C'est une mode de tout manière, cette espèce de plaisir à mettre en boîte des interprètes qui ne causent pas, qui se regardent et se jugent, dans une esthétique tellement sombre qu'elle finit par ne pas être crédible tant l'ensemble pue le surfait. Le scénario est en plus très simple, puisqu'un homme mystérieux a pour boulot d'aider des personnes dans leur suicide. On prépare les plans, on essaie de trouver la solution la plus "belle" et "intéressante" de mourir, histoire que cela soit fait dignement. Car oui, les ratés de la société ou les artistes frustrés discutent de leur mort avec leur bourreau poétique, l'occasion de rendre certaines séquences ridicules au possible comme ce motard qui évoque Kurt Kobain et Hide de X-Japan, tous deux suicidés de "manière cool", tout en restant des "idoles" encore aujourd'hui. Le problème c'est que Hide a été retrouvé mort chez lui, mais les causes de son décès restent encore mystérieuses. Comment ose-t-il parler de suicide pour cette légende du rock? Que le scénariste se renseigne deux minutes avant de pondre pareille sottise.
Soit, si l'on fait l'impasse sur ces maladresses déplacées, rien ne peut pourtant sauver Suicide Designer du néant artistique dans la mesure où visuellement la DV ne rend pas honneur au travail d'ambiance -déjà moyen- du directeur artistique et du photographe. Environnement sombre et lisse, mise en scène plate et bande-son inexistante empêchent ce long métrage d'inquiéter malgré un scénario à l’origine effrayant. L'effet "contraste" est ainsi mal géré, où le fond au demeurant vomitif trouve ses limites rapidement, la faute à une forme qui ne suit pas et qui annihile définitivement la crédibilité et la "poésie" qui pouvaient à l'origine s'y dégager. En résulte alors un film vulgaire, étiré sur la longueur et d'un ennuie profond.
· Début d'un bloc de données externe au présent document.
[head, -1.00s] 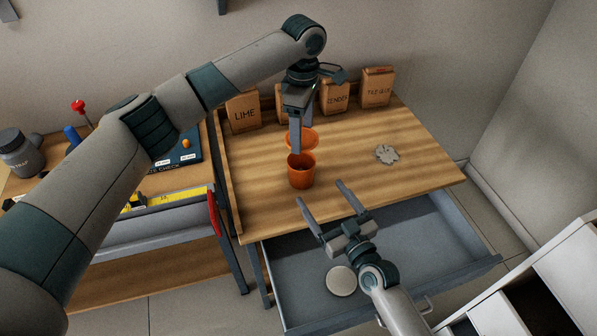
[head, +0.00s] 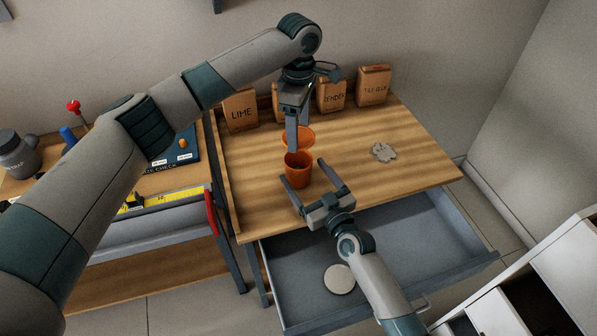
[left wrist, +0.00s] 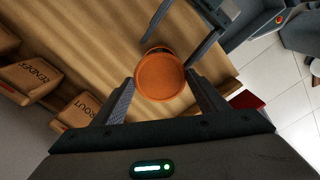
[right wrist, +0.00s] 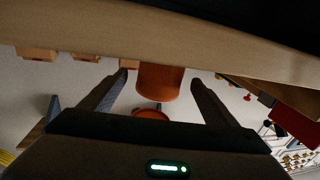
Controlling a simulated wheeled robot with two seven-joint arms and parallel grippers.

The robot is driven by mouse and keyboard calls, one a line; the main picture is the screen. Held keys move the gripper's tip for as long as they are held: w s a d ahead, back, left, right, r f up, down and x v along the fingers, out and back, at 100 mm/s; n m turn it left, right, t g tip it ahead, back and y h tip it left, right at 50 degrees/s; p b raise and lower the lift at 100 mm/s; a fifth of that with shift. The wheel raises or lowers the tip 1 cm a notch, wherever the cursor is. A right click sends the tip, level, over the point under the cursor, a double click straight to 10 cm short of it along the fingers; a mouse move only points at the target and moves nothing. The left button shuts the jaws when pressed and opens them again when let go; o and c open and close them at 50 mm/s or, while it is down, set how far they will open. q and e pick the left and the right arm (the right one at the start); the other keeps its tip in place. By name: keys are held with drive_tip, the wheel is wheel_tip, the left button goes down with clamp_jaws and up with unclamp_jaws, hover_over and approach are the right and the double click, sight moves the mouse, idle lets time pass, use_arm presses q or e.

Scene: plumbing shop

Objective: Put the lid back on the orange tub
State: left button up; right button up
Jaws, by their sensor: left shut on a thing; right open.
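The orange tub (head: 298,175) stands upright and open-topped near the left part of the wooden bench. The orange lid (head: 302,133) is held above it and a little behind, tilted; in the left wrist view the lid (left wrist: 160,76) shows as a disc between the fingers and mostly hides what is below. My left gripper (head: 292,140) is shut on the lid. My right gripper (head: 303,171) is open, low at the tub's near side, one finger towards each side. In the right wrist view the tub (right wrist: 160,82) is between its fingertips, with visible gaps.
Paper bags (head: 240,111) line the bench's back edge. A grey flower-shaped piece (head: 383,152) lies on the bench's right. The open drawer (head: 420,250) below holds a pale round disc (head: 339,279). A tool cart (head: 150,225) stands left. The bench's right side is mostly clear.

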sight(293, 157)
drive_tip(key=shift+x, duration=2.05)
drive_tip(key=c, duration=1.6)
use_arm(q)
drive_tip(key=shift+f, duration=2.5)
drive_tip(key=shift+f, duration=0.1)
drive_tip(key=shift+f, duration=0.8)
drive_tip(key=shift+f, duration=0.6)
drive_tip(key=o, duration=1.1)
Esthétique : 2.5/5 - Malgré un ensemble "cadré", la mise en scène est vraiment statique. Musique : 2/5 - Travail sonore moyen, musique quasi inexistante...un silence bien triste. Interprétation : 3/5 - Juste, mais rien d'extraordinaire. Composition réussie de la part de la jeune paumée. Scénario : 1/5 - Une complaisance face à la débilité de certains propos, assez effrayante.
Etant l'adaptation du chef d'oeuvre de Kim Young-Ah, La Mort à demi-mots, j'avais hâte de savoir comment ce roman avait pu être transposé à l'écran. Pour le détail, je voudrais juste pousser un petit coup de gueule à l'attention de l'éditeur français qui aurait pu se rendre compte (ou au moins on aurait pu lui dire) que le film qu'ils ont affublé d'un titre d'une débilité sans précédent était l'adaptation d'une roman coréen déjà publié en France depuis plusieurs années (sous un titre pas forcément très parlant mais un peu moins nase). Bref, passons. Ainsi, Suicide Designer (beurk !) reprend l'histoire de "S", un homme dont le métier un peu singulier consiste à accompagner les gens désireux de mettre fin à leurs jours vers la méthode la plus adéquate. A coté de cela, on suit les déboires de Se-Yeon et de ses deux amis, tous deux amoureux d'elle. Les histoires de "S" et Se-Yeon finissent inévitablement par se croiser, vu l'envie de Se-Yeon d'en finir avec sa propre vie.
Ce qui est surprenant, au premier abord, par rapport au roman, est le montage linéaire du film. On finit par s'y perdre un peu dans la facilité du déroulement. Aucun suspense quand Se-Yeon prend l'ultime décision là où, dans le roman, on se savait ce qu'elle était devenu sans oser s'en convaincre, juste en suivant les deux frères la cherchant sans trop y croire. Mais ce qui est vraiment déroutant est la façon dont est dépeint "S" : un personnage qui voit dans le suicide une manière d'exprimer son talent de créateur comme un dieu. Certes, mais on dirait vraiment un pervers psychopathe, et toute la partie où il voyage en Suisse et rencontre une Hong-Kongaise dans le train passe complètement à la trappe. On se demande pourquoi, alors que c'est ça qui révèle tout de la personnalité de "S", les petites scènes ajoutées dans le film avec le jeune motard n'apportant quasiment rien à part qu'il ne veut pas inciter les gens au suicide. C'est bien pauvre pour un personnage dont la psychologie est le pilier du film.
Les interprètes sont en outre très bons, en particulier Lee Su-Ah, qui joue Se-Yeon à la perfection et Kim Yeong-Min dans un de ses meilleurs rôles. Jeong Bo-Suk est, à l'instar de ce que le scénario a fait de son personnage, un acteur de second plan dont le rôle n'a pas réellement d'influence sur le film. Bref, Suicide Designer aurait gagné à suivre un peu plus à la lettre la trame du roman, plutôt que de prendre des libertés qui gâchent tout l'intérêt de l'oeuvre de Kim Young-Ah.